Bem, aqui é que começa a minha pele de galinha. Começo a suar das mãos e a fazer a minha cara nº 33. E depois, claro está, incorporo um espírito do mal.

Eu sei que têm todo o direito de assim pensarem, que eu não tenho, mais uma vez, nada a ver com isso, que a vida é de cada um e blábláblá, blábláblá…. mas como mãe custa-me compreender como certas pessoas definem as suas prioridades, que imagem têm da vida e o desapego aos afectos. Como é possível colocar nos pratos da balança: Ora bem, ou um filho, ou uma viagem às Maldivas.

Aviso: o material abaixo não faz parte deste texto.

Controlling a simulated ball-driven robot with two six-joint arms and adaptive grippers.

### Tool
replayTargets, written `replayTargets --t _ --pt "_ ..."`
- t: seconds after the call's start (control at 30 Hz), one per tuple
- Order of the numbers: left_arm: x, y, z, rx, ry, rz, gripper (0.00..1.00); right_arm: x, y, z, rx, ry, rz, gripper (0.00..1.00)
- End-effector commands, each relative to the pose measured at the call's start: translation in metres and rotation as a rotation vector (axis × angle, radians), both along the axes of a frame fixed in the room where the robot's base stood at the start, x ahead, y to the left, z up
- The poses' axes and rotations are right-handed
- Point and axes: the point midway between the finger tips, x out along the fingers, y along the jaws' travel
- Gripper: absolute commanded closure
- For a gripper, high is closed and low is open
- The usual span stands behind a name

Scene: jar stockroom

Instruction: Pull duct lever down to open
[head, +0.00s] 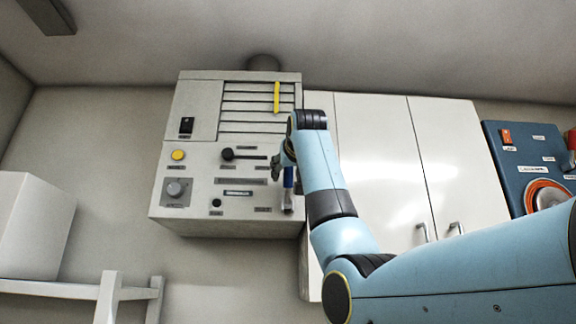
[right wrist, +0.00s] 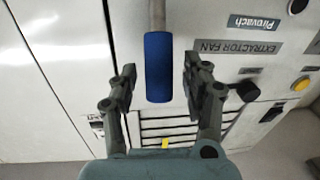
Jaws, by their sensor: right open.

Ou 55Kilos, vestir uma minissaia e ter o tempo todo só para mim, ou 70Kilos um filho e não conseguir ir à depilação dois meses seguidos porque entretanto a criança vai adoecer e depois também o pai da criança e eu própria e é o drama a tragédia e o horror porque já não vou, nunca mais, caber nas minhas calças Moschino nº36, que ainda por cima me custaram os olhos da cara.

Nem sequer vou falar das maravilhas da maternidade, não vá com isso influenciar essas mentes frágeis, apenas dizer que não há outra forma de se sentir tão RAINHA, quando um ser minúsculo que saiu de dentro de nós, nos diz: “ Adoro-te mamã”. “Gosto de ti até……… ao arco – íris”. “És o meu amor”. “Vou comer muitas cenouras para ter os olhos como os teus”. “Vou rezar ao meu anjo da guarda para tu emagreceres”.

Tudo isto apaga os dias maus e os kilos a mais.

E dá-me a certeza, todos os dias (mesmo os das birras, das noites mal dormidas, dos desenhos na parede da sala, no xixi na cama, dos grãos de arroz espalhados pelo chão da cozinha e do “Oh mãe quero água”, quando acabámos mesmo agora de nos deitar) que não partirei desta vida com uma mão cheia de nada.